3116. — À M. BERTRAND,
pasteur de l’église française, à berne[1].
À Monrion, 10 février 1756.

Le projet de M. Formey suppose, mon cher philosophe, quelque chose de plus que du courage, s’il veut faire lui seul une encyclopédie ; c’est beaucoup pour un seul homme. S’il veut retrancher de cet ouvrage les mathématiques et les arts, qui en sont le fondement, c’est le réduire à rien, c’est faire un dictionnaire de choses triviales. Joignez à la singularité de ce projet la mauvaise grâce de se servir du travail d’autrui, le risque de le gâter, le soupçon d’avoir fait cette manœuvre par intérêt, et vous m’avouerez alors que ses amis devraient le détourner d’un tel dessein. Le grand nombre de savants qui travaillent à l’encyclopédie s’élèvera contre lui, ils en auront d’autant plus de droit que lui-même se joignit à eux dans les commencements, et se proposa pour les aider dans plusieurs articles de philosophie. Il envoya ses articles, on les lui paya noblement et on s’en servit peu. Vous voyez combien de raisons doivent concourir à lui faire abandonner son idée. Si vous êtes son ami, je pense que vous lui rendriez un vrai service de le détourner d’une telle entreprise, sans me citer et sans alléguer les raisons que je vous apporte.

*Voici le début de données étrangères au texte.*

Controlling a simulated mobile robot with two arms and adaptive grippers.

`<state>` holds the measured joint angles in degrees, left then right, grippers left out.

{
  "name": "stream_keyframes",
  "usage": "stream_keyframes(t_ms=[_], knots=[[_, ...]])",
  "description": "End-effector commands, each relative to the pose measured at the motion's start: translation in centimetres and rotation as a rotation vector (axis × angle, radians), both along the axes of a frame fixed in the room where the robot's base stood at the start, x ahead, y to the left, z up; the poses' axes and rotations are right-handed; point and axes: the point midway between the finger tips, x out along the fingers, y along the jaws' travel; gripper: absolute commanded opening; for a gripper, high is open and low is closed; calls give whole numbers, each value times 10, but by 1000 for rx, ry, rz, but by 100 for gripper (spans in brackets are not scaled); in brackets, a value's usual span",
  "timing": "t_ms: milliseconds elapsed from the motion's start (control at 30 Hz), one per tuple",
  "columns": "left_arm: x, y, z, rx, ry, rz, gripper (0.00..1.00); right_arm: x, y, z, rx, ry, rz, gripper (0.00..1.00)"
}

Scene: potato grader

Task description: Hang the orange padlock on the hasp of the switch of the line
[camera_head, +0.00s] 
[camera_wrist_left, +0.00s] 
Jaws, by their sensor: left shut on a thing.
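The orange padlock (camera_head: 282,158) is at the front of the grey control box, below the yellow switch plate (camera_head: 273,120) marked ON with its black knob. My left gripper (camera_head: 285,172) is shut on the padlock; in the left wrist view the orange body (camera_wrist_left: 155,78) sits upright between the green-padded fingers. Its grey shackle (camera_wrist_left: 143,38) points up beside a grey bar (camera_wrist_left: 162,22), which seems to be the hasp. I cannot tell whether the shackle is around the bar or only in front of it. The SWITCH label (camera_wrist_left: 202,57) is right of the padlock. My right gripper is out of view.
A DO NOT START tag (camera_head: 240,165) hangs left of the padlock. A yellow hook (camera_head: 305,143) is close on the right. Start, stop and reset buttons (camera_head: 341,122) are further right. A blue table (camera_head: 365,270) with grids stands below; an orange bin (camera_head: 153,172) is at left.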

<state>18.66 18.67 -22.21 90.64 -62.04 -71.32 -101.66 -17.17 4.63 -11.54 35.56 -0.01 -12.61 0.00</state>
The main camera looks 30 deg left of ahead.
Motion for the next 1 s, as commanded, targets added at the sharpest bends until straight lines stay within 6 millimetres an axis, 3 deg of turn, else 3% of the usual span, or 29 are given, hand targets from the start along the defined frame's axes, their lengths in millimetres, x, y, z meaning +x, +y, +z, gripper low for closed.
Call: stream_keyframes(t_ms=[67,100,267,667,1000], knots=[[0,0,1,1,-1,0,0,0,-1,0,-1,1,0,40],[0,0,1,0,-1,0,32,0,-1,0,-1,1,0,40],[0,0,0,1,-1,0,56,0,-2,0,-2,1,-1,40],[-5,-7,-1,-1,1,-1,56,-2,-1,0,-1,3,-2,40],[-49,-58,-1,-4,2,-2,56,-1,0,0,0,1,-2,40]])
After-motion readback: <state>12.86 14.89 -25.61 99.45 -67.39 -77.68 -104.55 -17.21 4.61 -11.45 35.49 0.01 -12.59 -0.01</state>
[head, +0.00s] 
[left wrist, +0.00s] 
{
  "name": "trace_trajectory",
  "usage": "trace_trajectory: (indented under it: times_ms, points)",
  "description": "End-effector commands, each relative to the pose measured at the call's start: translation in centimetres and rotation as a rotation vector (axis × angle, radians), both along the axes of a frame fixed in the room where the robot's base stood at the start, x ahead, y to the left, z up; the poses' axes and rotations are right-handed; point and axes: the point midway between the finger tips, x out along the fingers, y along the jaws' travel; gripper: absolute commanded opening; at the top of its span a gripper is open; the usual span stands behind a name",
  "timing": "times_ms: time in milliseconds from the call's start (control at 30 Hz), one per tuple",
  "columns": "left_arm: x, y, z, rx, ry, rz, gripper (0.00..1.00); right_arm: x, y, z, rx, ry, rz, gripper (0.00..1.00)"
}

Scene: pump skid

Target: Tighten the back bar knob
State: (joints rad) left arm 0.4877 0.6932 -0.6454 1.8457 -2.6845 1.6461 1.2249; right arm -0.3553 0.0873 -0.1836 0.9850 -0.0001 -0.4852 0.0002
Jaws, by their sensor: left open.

Le projet de faire un opéra de ma tragédie de Mérope n’est pas si étrange. J’ai été tout étonné de recevoir un gros paquet du roi de Prusse ; il contenait ma tragédie de Mérope, qu’il s’est donné la peine de tourner en vers lyriques, et il m’avertit qu’il faisait cet ouvrage en travaillant à son traité. Voilà une anecdote assez singulière.

J’ai lieu de croire, mon cher monsieur, que vôtre discours sur Lisbonne est imprimé actuellement à Rouen. La personne à qui je l’ai confié m’apprend qu’elle l’a donné à un libraire de ce pays-là. J’espère vous en envoyer bientôt des exemplaires.

Mon sermon en vers[2] ne vaut pas le vôtre en prose, et je ne le crois pas fait pour l’impression. Cependant, si vous voulez vous en amuser avec M. le banneret de Freudenreich et n’en donner aucune copie, j’aurai l’honneur de vous l’envoyer.

Je conviens que le rôle de la France n’est pas brillant à présent ; non illi imperium pelagi sævumque tridentem..

Conservez vôtre amitié à vôtre très-tendre serviteur et malade. V.

  1. Cette lettre, et les suivantes adressées à la même personne, ont été publiées dans le Magasin universel, 1838-1839, tome VI. Elles sont écrites entièrement de la main de Voltaire.
  2. Le Poëme sur le Désastre de Lisbonne.